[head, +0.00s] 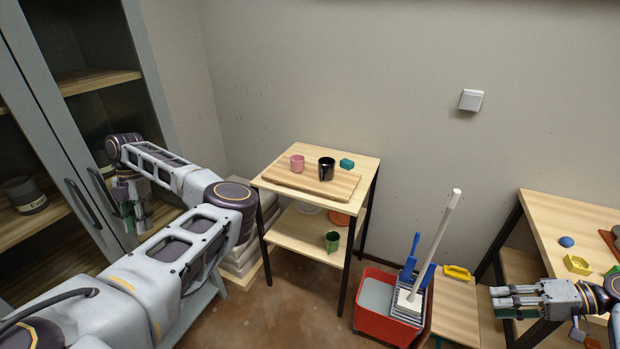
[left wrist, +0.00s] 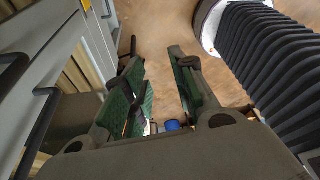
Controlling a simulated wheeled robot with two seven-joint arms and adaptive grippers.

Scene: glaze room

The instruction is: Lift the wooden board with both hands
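The wooden board (head: 338,189) lies flat on the top of a small wooden table (head: 363,192) in the head view. My left gripper (head: 136,222) is at the far left by the cabinet doors, well away from the board. In the left wrist view its green-padded fingers (left wrist: 163,85) are apart with nothing between them. My right gripper (head: 497,300) is at the lower right, far from the board; its finger gap is not clear.
A green cup (head: 332,241) is on the lower shelf. A red mop bucket (head: 372,322) with an upright handle stands between the table and my right gripper. A wooden worktable (head: 560,217) is at right, a grey cabinet (head: 70,155) at left.

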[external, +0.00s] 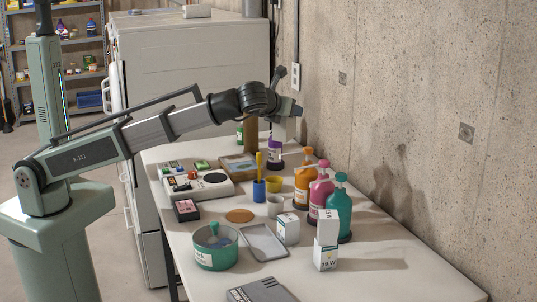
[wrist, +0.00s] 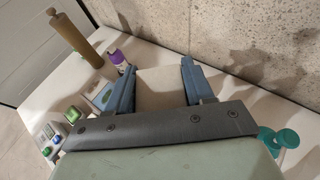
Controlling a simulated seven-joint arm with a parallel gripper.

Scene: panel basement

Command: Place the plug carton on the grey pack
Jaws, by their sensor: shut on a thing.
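My gripper (external: 286,112) is over the far part of the table, by the wall. In the wrist view its two blue fingers (wrist: 158,78) are shut on a plain pale box, taken as the plug carton (wrist: 166,92); its label is not visible there. In the external view the carton (external: 284,129) shows small and whitish under my gripper, just above the purple-topped bottle; whether they touch cannot be told. The grey pack (external: 262,291), dark with pale print, lies flat at the table's near edge, partly cut off by the frame, with nothing on it.
Between them stand orange (external: 304,186), pink (external: 321,195) and teal (external: 339,212) pump bottles, a white carton (external: 288,229), two stacked white cartons (external: 325,257), a grey tray (external: 262,242) and a teal tin (external: 216,250). A brown cylinder (wrist: 76,36) stands tall at the back. The right front table is clear.

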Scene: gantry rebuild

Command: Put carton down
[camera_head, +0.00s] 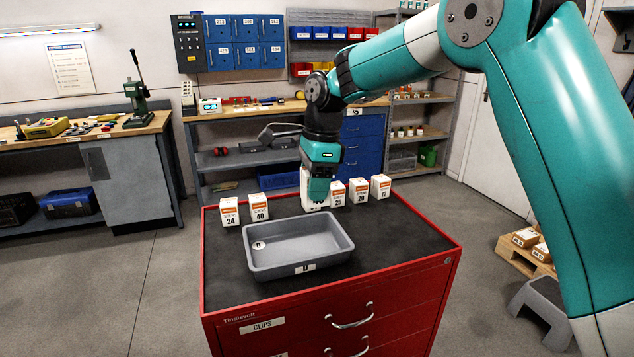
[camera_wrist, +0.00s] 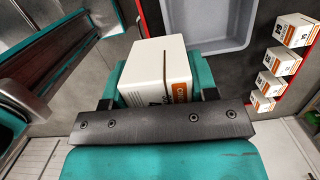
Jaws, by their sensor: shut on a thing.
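My gripper (camera_head: 319,190) is shut on a white carton (camera_head: 306,188) with an orange label, at the back of the red cabinet's dark top (camera_head: 400,233). In the wrist view, the held carton (camera_wrist: 155,72) sits between the teal fingers, its lower part hidden by the dark gripper bar. In the head view, my gripper covers much of it. It is in the gap between the cartons marked 40 (camera_head: 259,207) and 25 (camera_head: 337,194). I cannot tell whether its base touches the top.
A grey tray (camera_head: 303,268) stands in front of the gripper; it shows at the top of the wrist view (camera_wrist: 235,44). Cartons 24 (camera_head: 230,212), 20 (camera_head: 358,192) and 12 (camera_head: 380,187) stand along the back edge. The top right of the tray is clear.

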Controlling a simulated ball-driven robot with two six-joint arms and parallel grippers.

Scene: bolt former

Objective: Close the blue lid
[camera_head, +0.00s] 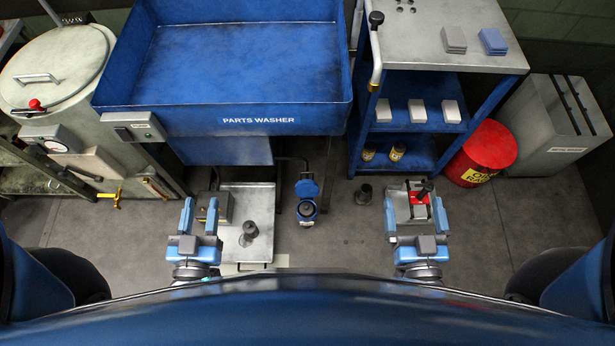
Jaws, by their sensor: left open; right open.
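A small blue container (306,209) stands upright between my two grippers, with its dark round mouth showing. A blue lid (306,188) is tilted up at the container's far side, so the container is open. My left gripper (199,208) is open, to the left of the container and apart from it. My right gripper (414,206) is open and wider, to the right of the container. A red and grey device (418,197) with a black knob shows between its fingers; I cannot tell whether they touch it.
A blue parts washer (225,122) stands behind. A metal tray (260,205) holds a grey part (249,232). A shelf cart (450,45), red bin (490,145) and grey cabinet (540,125) are at right. A round-lidded tank (55,68) is at left.

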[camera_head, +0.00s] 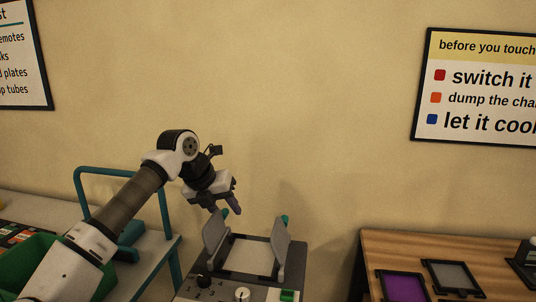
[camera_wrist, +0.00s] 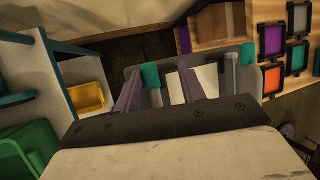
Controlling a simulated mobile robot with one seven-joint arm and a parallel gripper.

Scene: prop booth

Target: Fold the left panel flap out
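The left panel flap (camera_head: 216,236) is a grey plate that stands up, tilted, at the left of a pale panel (camera_head: 250,254) on a dark control box (camera_head: 268,277). It has a teal tab (camera_wrist: 150,76) at its top. A matching right flap (camera_head: 282,243) with a teal tab (camera_wrist: 248,54) stands opposite. My gripper (camera_head: 229,210) is just above the left flap. In the wrist view its two fingers (camera_wrist: 160,76) are apart, with the left tab showing between them. I cannot tell whether they touch it. The fingers hide part of the flap.
The box has a black knob (camera_head: 204,281), a white knob (camera_head: 242,293) and a green button (camera_head: 287,296). A teal-railed trolley (camera_head: 165,238) with a green bin (camera_head: 32,262) is at left. A wooden table (camera_head: 400,249) with framed panels is at right.

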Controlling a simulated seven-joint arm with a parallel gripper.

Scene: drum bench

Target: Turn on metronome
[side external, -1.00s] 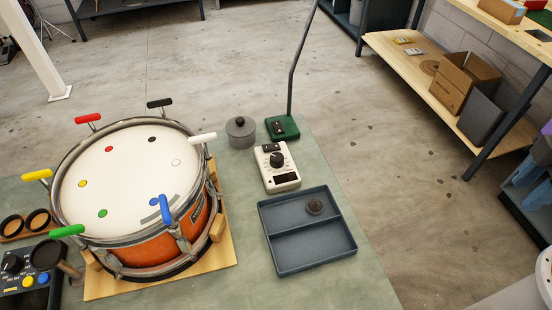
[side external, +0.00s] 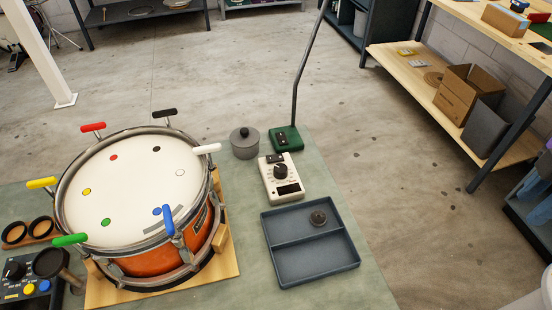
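The metronome (side external: 282,178) is a small cream box on the bench, right of the drum. It has a black dial (side external: 281,171) in the middle, a dark switch (side external: 275,158) at its far end and a dark display (side external: 288,189) at its near end. The display looks dark; I cannot read anything on it. My gripper is not in view, so its state and its distance from the metronome do not show.
An orange drum (side external: 150,262) with coloured handles stands left of the metronome. A lidded grey pot (side external: 245,148) and a green-based lamp stand (side external: 286,146) are behind. A control box (side external: 22,297) sits front left.

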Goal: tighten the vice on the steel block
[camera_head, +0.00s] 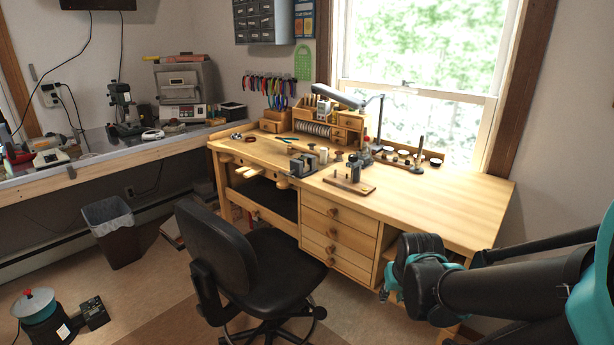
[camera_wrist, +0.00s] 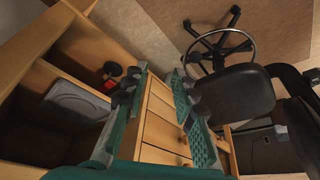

WHAT YOU SHOULD DO ::
Leave out the pictures and repeat the lines from the start of the material through the line with "Command: Place the", inclusive.

CORRECT OUTPUT ::
[head, +0.00s] 
[left wrist, +0.00s] 
Controlling a simulated wheeled robot with two seven-joint arms and adaptive grippers.

Scene: glaze room

The instruction is: Lift the wooden board with both hands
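The wooden board (head: 338,189) lies flat on the top of a small wooden table (head: 363,192) in the head view. My left gripper (head: 136,222) is at the far left by the cabinet doors, well away from the board. In the left wrist view its green-padded fingers (left wrist: 163,85) are apart with nothing between them. My right gripper (head: 497,300) is at the lower right, far from the board; its finger gap is not clear.
A green cup (head: 332,241) is on the lower shelf. A red mop bucket (head: 372,322) with an upright handle stands between the table and my right gripper. A wooden worktable (head: 560,217) is at right, a grey cabinet (head: 70,155) at left.

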[external, +0.00s] 
[wrist, +0.00s] 
Controlling a simulated seven-joint arm with a parallel gripper.

Scene: panel basement

Command: Place the plug carton on the grey pack

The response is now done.